Antek Królikowski komentuje zarzuty Opozdy. TYLKO U NAS!

- Chciałbym sprawy rozwodu załatwiać w sądzie, a nie na Instagramie, czy w mediach. Jednak skala niedomówień i plotek, a co za tym idzie także hejtu, zmusza mnie do reakcji: po raz kolejny proszę, aby z uwagi na dobro Viniego pozostawić tego typu przepychanki na salę sądową. Nie chcę publicznego roztrząsania konfliktu, ale nie mogę wciąż milczeć, dając się publicznie wyniszczać - mówi Antoni Królikowski w rozmowie z „Super Expressem". - Jest mi bardzo przykro, że nie mogłem zobaczyć Viniego w Dzień Ojca. Mam nadzieję, że za rok uda się nam spędzić ten dzień inaczej, bo bardzo za nim tęsknie i przykro mi, że jego pierwsze kroki i słowa mogę obserwować jedynie na Instagramie - mówi wzruszony aktor.

Jak wyglądały odwiedziny Antka u syna?

Antek Królikowski podkreśla, jak wielką radością było dla niego przyjście na świat pierwszego syna. Ale z czasem odwiedziny, które mogą odbywać się tylko w mieszkaniu Joanny Opozdy, stały się koszmarem. Królikowski chce uchronić przed tym syna.

- Vincent od początku był dla mnie ważny, odwiedzałem go zawsze w miarę możliwości, jednak spotkania przebiegały w bardzo nerwowej i emocjonalnej atmosferze. Nie chcę żeby mały był świadkiem zajadłych kłótni, czy słuchał wrzasków, oskarżeń czy przekleństw skierowanych wobec mojej rodziny. Więcej na ten temat nie chcę już mówić - uciął nagle Antek. - Walczę o spotkania z nim poza mieszkaniem Joanny, tak abyśmy mogli w spokoju i komfortowych dla dziecka warunkach budować tę relację. Wiem, że straconego czasu nic nie wróci, ale wierzę, że jeszcze wiele przed nami - mówi z optymizmem.

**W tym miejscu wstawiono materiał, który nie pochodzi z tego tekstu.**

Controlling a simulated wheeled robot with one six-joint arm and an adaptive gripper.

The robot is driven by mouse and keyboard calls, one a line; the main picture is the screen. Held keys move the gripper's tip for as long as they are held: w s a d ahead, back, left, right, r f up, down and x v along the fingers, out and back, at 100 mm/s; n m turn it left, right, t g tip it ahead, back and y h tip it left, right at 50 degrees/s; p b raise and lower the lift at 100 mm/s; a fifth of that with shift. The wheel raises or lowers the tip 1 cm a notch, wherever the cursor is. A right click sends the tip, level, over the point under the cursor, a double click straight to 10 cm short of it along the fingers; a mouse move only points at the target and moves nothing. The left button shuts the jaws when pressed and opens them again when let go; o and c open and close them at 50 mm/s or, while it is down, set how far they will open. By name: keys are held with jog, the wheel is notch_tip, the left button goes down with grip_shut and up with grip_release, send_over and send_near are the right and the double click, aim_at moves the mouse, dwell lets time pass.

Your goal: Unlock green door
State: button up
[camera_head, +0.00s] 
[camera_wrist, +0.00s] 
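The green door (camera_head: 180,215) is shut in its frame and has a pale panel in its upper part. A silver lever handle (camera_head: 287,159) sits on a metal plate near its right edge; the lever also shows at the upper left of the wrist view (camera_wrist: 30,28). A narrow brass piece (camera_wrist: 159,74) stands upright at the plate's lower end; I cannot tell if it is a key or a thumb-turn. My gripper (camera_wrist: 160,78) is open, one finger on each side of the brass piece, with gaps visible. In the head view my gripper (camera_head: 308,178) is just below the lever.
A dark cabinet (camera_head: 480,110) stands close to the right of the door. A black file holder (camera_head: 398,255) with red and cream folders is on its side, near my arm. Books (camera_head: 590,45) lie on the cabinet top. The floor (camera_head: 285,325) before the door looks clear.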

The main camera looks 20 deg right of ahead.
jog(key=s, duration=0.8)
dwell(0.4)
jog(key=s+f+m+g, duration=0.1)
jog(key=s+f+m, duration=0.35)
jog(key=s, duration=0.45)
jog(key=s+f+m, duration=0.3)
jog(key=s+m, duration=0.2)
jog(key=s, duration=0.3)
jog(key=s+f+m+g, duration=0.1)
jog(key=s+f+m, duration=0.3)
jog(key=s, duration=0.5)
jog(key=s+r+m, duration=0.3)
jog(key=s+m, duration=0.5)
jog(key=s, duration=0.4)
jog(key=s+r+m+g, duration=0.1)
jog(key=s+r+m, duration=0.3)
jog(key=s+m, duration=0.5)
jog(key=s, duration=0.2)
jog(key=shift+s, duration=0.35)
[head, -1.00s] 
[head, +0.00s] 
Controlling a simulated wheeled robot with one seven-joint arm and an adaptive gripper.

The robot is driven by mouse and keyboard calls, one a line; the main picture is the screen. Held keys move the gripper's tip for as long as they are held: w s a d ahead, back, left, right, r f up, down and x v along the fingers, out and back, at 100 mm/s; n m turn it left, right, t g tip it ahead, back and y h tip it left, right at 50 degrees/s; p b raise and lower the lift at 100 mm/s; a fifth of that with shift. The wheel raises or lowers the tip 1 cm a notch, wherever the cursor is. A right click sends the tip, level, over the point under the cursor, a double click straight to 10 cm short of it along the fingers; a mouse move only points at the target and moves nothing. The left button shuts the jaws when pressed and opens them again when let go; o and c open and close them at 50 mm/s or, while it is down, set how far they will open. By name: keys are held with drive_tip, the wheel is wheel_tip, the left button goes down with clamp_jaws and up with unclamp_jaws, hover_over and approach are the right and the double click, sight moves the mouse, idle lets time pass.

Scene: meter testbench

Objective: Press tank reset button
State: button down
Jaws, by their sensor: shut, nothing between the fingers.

ZOBACZ TAKŻE: Antek Królikowski walczy w sądzie o opiekę nad synem. Chce opieki naprzemiennej. Wzruszające słowa o Vincencie!

Królikowski płaci alimenty także na Opozdę!

Wiele kontrowersji budzą kwestie alimentacyjne. Joanna Opozda wciąż podnosi, że Antek Królikowski uchyla się od płacenia na syna, przez co założono mu sprawę o czyn niealimentacji. Jak jednak poinformowała nas w styczniu warszawska prokuratura, Królikowski płaci alimenty także na Joannę, o czym rzadko się wspomina, a to nawet połowa zasądzonej kwoty 10 tys. zł miesięcznie. I choć chciałby uregulować dług, zwłaszcza, że ma na głowie prokuraturę i komornika, aktualnie nie ma z czego zapłacić…

- Kwestie alimentacyjne są w trakcie regulowania. W zeszłym roku zabezpieczenie przekroczyło dwukrotnie mój dochód, nie mówiąc o innych moich zobowiązaniach. Nie uchylam się od płacenia, lecz kwota 10 tys. zł alimentów miesięcznie przekracza moje obecne możliwości - mówi nam Antek. - Staram się jednak im sprostać - dodaje.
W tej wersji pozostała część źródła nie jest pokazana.